This was published 5 months ago
Airport Rail brawl coming to a head with mediator on track to deliver report
By Rachel Eddie
A solution for the Melbourne Airport Rail standoff could be delivered within weeks despite the Victorian government and airport owners not meeting with mediators in the same room to hash out their differences over the $13 billion project.
Victorian Transport Infrastructure Minister Danny Pearson on Tuesday declared there was no guarantee a compromise would be reached before the 2026 election, even though the mediator’s report is imminent.
Former Queensland transport department director-general Neil Scales, who was in April appointed by the federal government to mediate the dispute, has met with the airport once and met separately with Victorian government officials.
While the parties have not been in a room together to hash out a solution, Scales’ final report will be delivered within weeks, Commonwealth transport bureaucrats told a Senate estimates hearing on Tuesday.
The report, which is expected to include “options on the ways forward with the project”, would then be provided to federal Transport Minister Catherine King, along with her department’s advice.
“The question is whether it’s affordable, and if so, at what price and at what price does an underground option become prohibitively expensive? That’s the question that everyone’s been grappling with,” department secretary Jim Betts told the estimates hearing.
The state budget this month revealed the rail project would be delayed at least four years until 2033 because of the government’s dispute with the airport, which wants the new station to be built underground.
The Allan government argues an underground station would cost at least $1 billion more, take almost two years longer to deliver and wouldn’t benefit the surrounding businesses the way an above-ground station would.
Pearson said there was no guarantee a resolution would be found by the November 2026 election.
“We are dealing with a rapacious private operator that has shown no interest to date in doing a deal,” he said.
An airport spokesman said the private owners had offered to explore potential funding opportunities with the government in April and again after the May 7 state budget.
The federal and state governments have each promised $5 billion towards the project, which has been estimated to cost up to $13 billion. Neither has outlined how the shortfall would be funded.
While the state said a four-year delay was unavoidable because of the dispute, Deputy Premier Ben Carroll this week put the saga back on the agenda, declaring it was time to get it done.
He said he would not leave parliament until a promised station in his electorate of Niddrie was delivered as part of the project, and that the airport could stump up the money for an underground station to break the impasse.
“It’s time for the obfuscation to stop, and it’s time for this project to get done. And we fully support the mediator in their work in getting this project back on track and delivered for Victoria,” Carroll said.
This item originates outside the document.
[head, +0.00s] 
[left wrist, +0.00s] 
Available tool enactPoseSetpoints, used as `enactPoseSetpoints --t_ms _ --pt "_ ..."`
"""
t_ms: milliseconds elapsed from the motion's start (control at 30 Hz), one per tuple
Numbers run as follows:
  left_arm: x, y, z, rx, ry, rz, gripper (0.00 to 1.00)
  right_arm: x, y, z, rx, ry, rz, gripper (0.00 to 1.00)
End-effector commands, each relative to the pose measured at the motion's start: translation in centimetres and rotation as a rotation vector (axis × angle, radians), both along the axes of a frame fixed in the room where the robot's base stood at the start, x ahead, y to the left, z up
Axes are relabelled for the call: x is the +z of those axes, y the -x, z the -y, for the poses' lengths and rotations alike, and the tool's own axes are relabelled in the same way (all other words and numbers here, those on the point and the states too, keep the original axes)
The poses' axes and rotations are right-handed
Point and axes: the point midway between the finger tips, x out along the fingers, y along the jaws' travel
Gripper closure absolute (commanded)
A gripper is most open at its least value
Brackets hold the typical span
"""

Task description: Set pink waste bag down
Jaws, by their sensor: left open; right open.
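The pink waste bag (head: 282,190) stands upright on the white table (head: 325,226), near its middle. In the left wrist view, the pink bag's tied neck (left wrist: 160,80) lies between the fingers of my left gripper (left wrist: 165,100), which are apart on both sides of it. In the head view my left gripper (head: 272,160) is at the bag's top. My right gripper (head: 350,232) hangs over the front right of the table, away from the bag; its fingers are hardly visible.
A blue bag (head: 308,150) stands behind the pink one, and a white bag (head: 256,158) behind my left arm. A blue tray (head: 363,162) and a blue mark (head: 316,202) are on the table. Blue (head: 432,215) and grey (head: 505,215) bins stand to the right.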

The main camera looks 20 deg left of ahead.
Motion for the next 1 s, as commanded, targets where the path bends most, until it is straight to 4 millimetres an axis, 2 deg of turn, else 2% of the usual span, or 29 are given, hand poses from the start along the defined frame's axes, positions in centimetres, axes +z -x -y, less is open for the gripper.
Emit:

“Everyone wants it done. The workers, the community, everyone, so let’s get it done.”
Asked whether it should be prioritised over the $34.5 billion first leg of the Suburban Rail Loop in the eastern suburbs, Carroll said that was a matter for the transport infrastructure minister.
“We can do both together,” Carroll said.
In 2019, the airport was part of a conglomerate that offered to deliver the station with $7 billion in funding for an underground station and express tracks from Sunshine to Southern Cross Station.
That project would have provided new tracks and boosted capacity across Metro and V/Line services in the west, but the private consortium would have been able to charge operators for the use of the tunnel.
Pearson said the Victorian government would look at any offer to help fund the project, if it was good for taxpayers and commuters.
“I think the real issue here is that they don’t have any money on the table,” he said.
Pearson said the “dud deal” from 2019 – it was rejected by both the Andrews government and the then Morrison federal government – would have meant “hardworking people of Geelong pay through the odds for decades just to get a train to Melbourne”.
“We both agreed the deal stank, that’s why we didn’t do it,” Pearson said.
The airport spokesman said an underground station would future-proof both the terminal precinct and the rail line.
“We have held positive discussions with the federal government-appointed mediator and remain fully engaged in this process,” he said.
“Melbourne Airport remains available to discuss potential funding opportunities for an underground station.”
This month, rank and file members of the Victorian Labor Party accused the airport of deliberately sinking the project to protect its tens of millions of dollars in parking revenue. The members agreed they did not care if the station was above or underground and said the government needed to “get serious” to get it done.
A Victorian government spokesman this week said the airport was holding the rail project hostage.
“We look forward to the Commonwealth progressing matters with their appointed mediator to help resolve the unreasonable demands of its tenant, Melbourne Airport,” the spokesman said.
Opposition transport infrastructure spokesman David Southwick said it was “great” that the deputy premier had jumped onboard to support Airport Rail.
“It’s time the premier and minister for transport infrastructure do the same,” he said.